Michal Rovner’s films present a critique of military dominance over Palestinian territories. Employing a sentimental, self-involved narrative style, Rovner (b. 1957) documents her perception of injustice along state borders. Sigalit Landau (b. 1969) broadens the debate about difference and dominance with her conceptual and sculptural works. She transforms cargo containers into provocative spaces of refuse and refuge, underscoring themes of nomadic desert life and homelessness–both Bedouin and Jewish. Growing up in a Bedouin village in Galilee, Ahlam Shibli (b. 1970) documents Bedouin communities that the Israeli government has relocated from their traditional lands into public housing. She has also documented the potentially paradoxical service of young Arab men in the Israeli army.

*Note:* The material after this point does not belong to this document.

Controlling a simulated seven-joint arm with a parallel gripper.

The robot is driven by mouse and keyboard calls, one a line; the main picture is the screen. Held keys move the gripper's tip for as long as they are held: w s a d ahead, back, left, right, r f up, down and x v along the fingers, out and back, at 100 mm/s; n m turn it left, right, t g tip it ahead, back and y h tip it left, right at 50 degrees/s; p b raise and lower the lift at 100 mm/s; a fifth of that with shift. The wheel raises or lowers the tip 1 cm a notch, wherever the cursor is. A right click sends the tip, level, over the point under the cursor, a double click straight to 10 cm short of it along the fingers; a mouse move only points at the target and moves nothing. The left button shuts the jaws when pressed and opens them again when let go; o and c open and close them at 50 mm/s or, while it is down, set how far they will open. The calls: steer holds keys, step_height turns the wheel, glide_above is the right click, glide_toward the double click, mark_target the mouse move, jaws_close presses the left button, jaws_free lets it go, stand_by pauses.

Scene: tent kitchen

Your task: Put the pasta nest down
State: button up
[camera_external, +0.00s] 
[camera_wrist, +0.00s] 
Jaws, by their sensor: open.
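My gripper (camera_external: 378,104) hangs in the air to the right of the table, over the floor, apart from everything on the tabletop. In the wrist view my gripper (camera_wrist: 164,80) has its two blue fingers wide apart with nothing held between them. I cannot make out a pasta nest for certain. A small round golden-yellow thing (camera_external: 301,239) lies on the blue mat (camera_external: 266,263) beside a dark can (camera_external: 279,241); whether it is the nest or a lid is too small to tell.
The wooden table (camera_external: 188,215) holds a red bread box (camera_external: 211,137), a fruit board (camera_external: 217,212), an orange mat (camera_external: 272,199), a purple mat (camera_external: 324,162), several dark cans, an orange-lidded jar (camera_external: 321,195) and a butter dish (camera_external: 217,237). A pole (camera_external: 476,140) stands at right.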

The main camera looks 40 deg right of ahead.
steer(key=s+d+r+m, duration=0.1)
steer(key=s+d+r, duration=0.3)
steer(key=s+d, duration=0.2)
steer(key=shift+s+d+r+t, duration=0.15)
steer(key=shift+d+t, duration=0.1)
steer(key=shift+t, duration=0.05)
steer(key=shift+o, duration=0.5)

Working with raw news footage and special effects, Doron Solomons (b. 1969) is at the forefront of video art. His works address the violence of everyday life in Israel along with the heartfelt wish for a better, magical future. He and other emerging video artists work in a “no-frills,” low budget style, often using their own homes and family members to set the scene. Guy Ben-Ner (b. 1969), chosen to represent Israel at the 2005 Venice Biennale, creates imaginative worlds from home-made materials, and often casts his young children as characters in his absurd make-believe mini-movies. Tamy Ben-Tor (b. 1975) adopts the amateur video style as well, inserting cutting cultural commentary through the articulate voices of various controversial characters–all of them played by herself.

The Scene

In the past two decades, several non-profit institutions have emerged to support contemporary Israeli art. In Israel, the national museums in Jerusalem, Tel Aviv, Haifa, and Herzliya regularly feature shows of contemporary artists, while in the US, many metropolitan Jewish museums have developed specific galleries and programs to display and encourage dialogue about today’s Israeli art.

Yet the contemporary Israeli art scene is still firmly rooted in secular Tel Aviv, where artists work in studios located in the city’s southern industrial districts and dealers establish galleries near fashionable shops and restaurants downtown.